The impact on credit unions will be subtle, but profound. Credit unions have increasingly grown to love Fannie and Freddie, for two reasons. The first is the two companies provide a ready outlet for credit unions to sell the increasing amount of home loans they originate. Both Fannie and Freddie have signed deals over the last year with NAFCU and CUNA to insure a constant pipeline of mortgage business. Fannie has gone so far as to develop a 40-year mortgage product especially for credit unions.
Credit Union Investments
But just as importantly are the billions of dollars-maybe as much as $50 billion-of credit union investments in securities issued by one of the two government agencies, among the few permissible investment options for credit unions. The implied government guarantee of agency debt builds in a premium of as much as 40 basis points, reaping millions of dollars in extra income on credit union investments.
These growing ties to credit unions is why the credit union lobby has remained conspicuously absent from the reform debate, even as the issue escalates.

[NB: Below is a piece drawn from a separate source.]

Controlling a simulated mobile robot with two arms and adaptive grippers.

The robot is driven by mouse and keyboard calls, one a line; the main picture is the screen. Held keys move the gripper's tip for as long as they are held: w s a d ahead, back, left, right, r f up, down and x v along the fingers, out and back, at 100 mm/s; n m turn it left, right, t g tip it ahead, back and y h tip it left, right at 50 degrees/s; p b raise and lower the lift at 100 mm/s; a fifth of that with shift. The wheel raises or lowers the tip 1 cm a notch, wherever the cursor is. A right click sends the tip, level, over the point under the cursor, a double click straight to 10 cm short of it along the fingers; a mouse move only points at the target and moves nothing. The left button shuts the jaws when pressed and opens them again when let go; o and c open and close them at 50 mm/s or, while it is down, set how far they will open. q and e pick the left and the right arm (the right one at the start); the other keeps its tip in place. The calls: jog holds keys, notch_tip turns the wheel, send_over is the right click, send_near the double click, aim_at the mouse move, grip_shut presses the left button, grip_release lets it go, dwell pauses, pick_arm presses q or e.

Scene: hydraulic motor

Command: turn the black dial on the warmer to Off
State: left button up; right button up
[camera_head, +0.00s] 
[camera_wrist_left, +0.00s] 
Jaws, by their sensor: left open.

Credit union lobbyists have repeatedly said that they are monitoring the situation closely, but have no position on the reform.
For the average American, this issue is as arcane as it can be. Few people even know what Fannie Mae or Freddie Mac are or do. Fewer still even know what the secondary market is. It's not an issue that will resonate like Social Security reform.
Nevertheless, this will be among the first major issues tackled by Congress in the new year.